## Data lines
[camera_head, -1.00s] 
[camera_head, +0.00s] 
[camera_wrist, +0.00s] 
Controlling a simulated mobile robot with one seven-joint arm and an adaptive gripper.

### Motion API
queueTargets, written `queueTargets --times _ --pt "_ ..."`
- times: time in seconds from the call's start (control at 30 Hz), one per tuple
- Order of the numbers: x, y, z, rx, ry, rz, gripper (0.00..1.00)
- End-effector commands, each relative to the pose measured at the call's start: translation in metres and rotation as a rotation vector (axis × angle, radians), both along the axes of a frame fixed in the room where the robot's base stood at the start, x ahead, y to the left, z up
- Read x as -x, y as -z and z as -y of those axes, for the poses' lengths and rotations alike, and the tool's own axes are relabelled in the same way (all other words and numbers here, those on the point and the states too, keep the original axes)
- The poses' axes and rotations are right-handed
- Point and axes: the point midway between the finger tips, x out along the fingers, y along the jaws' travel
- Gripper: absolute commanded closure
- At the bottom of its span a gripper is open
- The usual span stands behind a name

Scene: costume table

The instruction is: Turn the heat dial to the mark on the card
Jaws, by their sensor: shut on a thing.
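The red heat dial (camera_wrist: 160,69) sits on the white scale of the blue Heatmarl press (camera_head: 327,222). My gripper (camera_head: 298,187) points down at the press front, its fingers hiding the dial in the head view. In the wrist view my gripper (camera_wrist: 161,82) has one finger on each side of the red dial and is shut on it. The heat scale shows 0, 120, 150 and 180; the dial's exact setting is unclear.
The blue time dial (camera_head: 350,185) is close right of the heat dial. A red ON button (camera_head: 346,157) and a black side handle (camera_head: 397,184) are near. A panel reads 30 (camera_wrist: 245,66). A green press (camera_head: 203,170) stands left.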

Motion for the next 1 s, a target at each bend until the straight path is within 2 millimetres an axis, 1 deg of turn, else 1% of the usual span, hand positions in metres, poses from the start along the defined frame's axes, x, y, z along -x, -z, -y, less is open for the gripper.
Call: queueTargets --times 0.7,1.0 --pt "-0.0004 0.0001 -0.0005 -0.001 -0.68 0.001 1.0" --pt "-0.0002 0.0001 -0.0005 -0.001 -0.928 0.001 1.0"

## Exercise details
Reproduce the listing above word for word.

## Exercise result
[camera_head, -1.00s] 
[camera_head, +0.00s] 
[camera_wrist, +0.00s] 
Controlling a simulated mobile robot with one seven-joint arm and an adaptive gripper.

### Motion API
queueTargets, written `queueTargets --times _ --pt "_ ..."`
- times: time in seconds from the call's start (control at 30 Hz), one per tuple
- Order of the numbers: x, y, z, rx, ry, rz, gripper (0.00..1.00)
- End-effector commands, each relative to the pose measured at the call's start: translation in metres and rotation as a rotation vector (axis × angle, radians), both along the axes of a frame fixed in the room where the robot's base stood at the start, x ahead, y to the left, z up
- Read x as -x, y as -z and z as -y of those axes, for the poses' lengths and rotations alike, and the tool's own axes are relabelled in the same way (all other words and numbers here, those on the point and the states too, keep the original axes)
- The poses' axes and rotations are right-handed
- Point and axes: the point midway between the finger tips, x out along the fingers, y along the jaws' travel
- Gripper: absolute commanded closure
- At the bottom of its span a gripper is open
- The usual span stands behind a name

Scene: costume table

The instruction is: Turn the heat dial to the mark on the card
Jaws, by their sensor: shut on a thing.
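The red heat dial (camera_wrist: 160,69) sits on the white scale of the blue Heatmarl press (camera_head: 327,222). My gripper (camera_head: 298,187) points down at the press front, its fingers hiding the dial in the head view. In the wrist view my gripper (camera_wrist: 161,82) has one finger on each side of the red dial and is shut on it. The heat scale shows 0, 120, 150 and 180; the dial's exact setting is unclear.
The blue time dial (camera_head: 350,185) is close right of the heat dial. A red ON button (camera_head: 346,157) and a black side handle (camera_head: 397,184) are near. A panel reads 30 (camera_wrist: 245,66). A green press (camera_head: 203,170) stands left.

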Motion for the next 1 s, a target at each bend until the straight path is within 2 millimetres an axis, 1 deg of turn, else 1% of the usual span, hand positions in metres, poses from the start along the defined frame's axes, x, y, z along -x, -z, -y, less is open for the gripper.
Call: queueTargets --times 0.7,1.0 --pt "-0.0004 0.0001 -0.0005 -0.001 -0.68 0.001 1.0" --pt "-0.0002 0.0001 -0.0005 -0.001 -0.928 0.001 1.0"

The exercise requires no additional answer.